Please transcribe the data that follows without the pictures, keeping every word the same.

## begin

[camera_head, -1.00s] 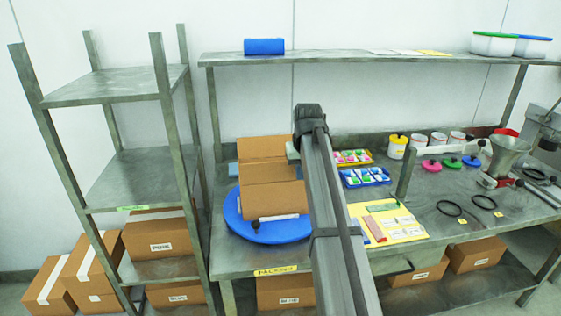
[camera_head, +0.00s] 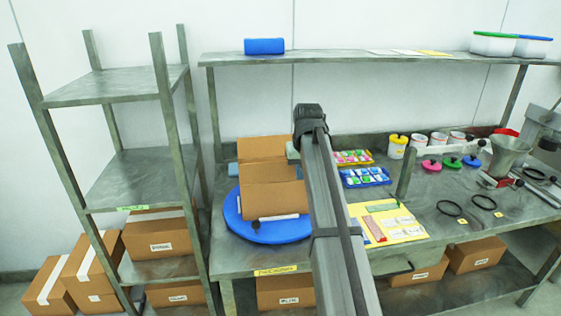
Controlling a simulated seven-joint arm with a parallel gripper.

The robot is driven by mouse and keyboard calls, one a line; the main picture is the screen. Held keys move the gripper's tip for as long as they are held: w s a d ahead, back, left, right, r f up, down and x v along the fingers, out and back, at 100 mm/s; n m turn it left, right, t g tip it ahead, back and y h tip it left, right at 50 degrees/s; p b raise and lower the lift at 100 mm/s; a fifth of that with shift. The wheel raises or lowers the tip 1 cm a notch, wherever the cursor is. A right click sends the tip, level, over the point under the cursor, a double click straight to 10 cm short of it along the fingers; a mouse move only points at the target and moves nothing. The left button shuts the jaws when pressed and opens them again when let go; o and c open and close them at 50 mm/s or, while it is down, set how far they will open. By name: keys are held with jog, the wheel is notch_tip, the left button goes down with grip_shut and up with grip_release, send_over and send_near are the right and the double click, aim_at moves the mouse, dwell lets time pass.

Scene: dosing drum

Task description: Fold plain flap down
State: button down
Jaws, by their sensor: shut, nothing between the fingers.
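An open cardboard carton (camera_head: 274,201) sits on a round blue turntable (camera_head: 240,231) at the left end of the workbench. A plain brown flap (camera_head: 262,148) stands up at the carton's back, with no marking that I can make out. My arm crosses in front of the carton's right side and hides part of it. A small pale white piece (camera_head: 279,217) shows low on the carton's front.
A metal shelf rack (camera_head: 120,85) stands close on the left. An upper shelf (camera_head: 360,58) spans above the bench. Black rings (camera_head: 449,208) lie farther right.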

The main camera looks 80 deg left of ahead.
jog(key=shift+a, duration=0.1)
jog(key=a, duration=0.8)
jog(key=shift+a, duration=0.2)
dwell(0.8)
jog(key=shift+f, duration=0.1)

## end

[Solved problem]
[camera_head, -1.00s] 
[camera_head, +0.00s] 
Controlling a simulated seven-joint arm with a parallel gripper.

The robot is driven by mouse and keyboard calls, one a line; the main picture is the screen. Held keys move the gripper's tip for as long as they are held: w s a d ahead, back, left, right, r f up, down and x v along the fingers, out and back, at 100 mm/s; n m turn it left, right, t g tip it ahead, back and y h tip it left, right at 50 degrees/s; p b raise and lower the lift at 100 mm/s; a fifth of that with shift. The wheel raises or lowers the tip 1 cm a notch, wherever the cursor is. A right click sends the tip, level, over the point under the cursor, a double click straight to 10 cm short of it along the fingers; a mouse move only points at the target and moves nothing. The left button shuts the jaws when pressed and opens them again when let go; o and c open and close them at 50 mm/s or, while it is down, set how far they will open. By name: keys are held with jog, the wheel is notch_tip, the left button goes down with grip_shut and up with grip_release, send_over and send_near are the right and the double click, aim_at moves the mouse, dwell lets time pass.

Scene: dosing drum

Task description: Fold plain flap down
State: button down
Jaws, by their sensor: shut, nothing between the fingers.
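An open cardboard carton (camera_head: 274,201) sits on a round blue turntable (camera_head: 240,231) at the left end of the workbench. A plain brown flap (camera_head: 262,148) stands up at the carton's back, with no marking that I can make out. My arm crosses in front of the carton's right side and hides part of it. A small pale white piece (camera_head: 279,217) shows low on the carton's front.
A metal shelf rack (camera_head: 120,85) stands close on the left. An upper shelf (camera_head: 360,58) spans above the bench. Black rings (camera_head: 449,208) lie farther right.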

The main camera looks 80 deg left of ahead.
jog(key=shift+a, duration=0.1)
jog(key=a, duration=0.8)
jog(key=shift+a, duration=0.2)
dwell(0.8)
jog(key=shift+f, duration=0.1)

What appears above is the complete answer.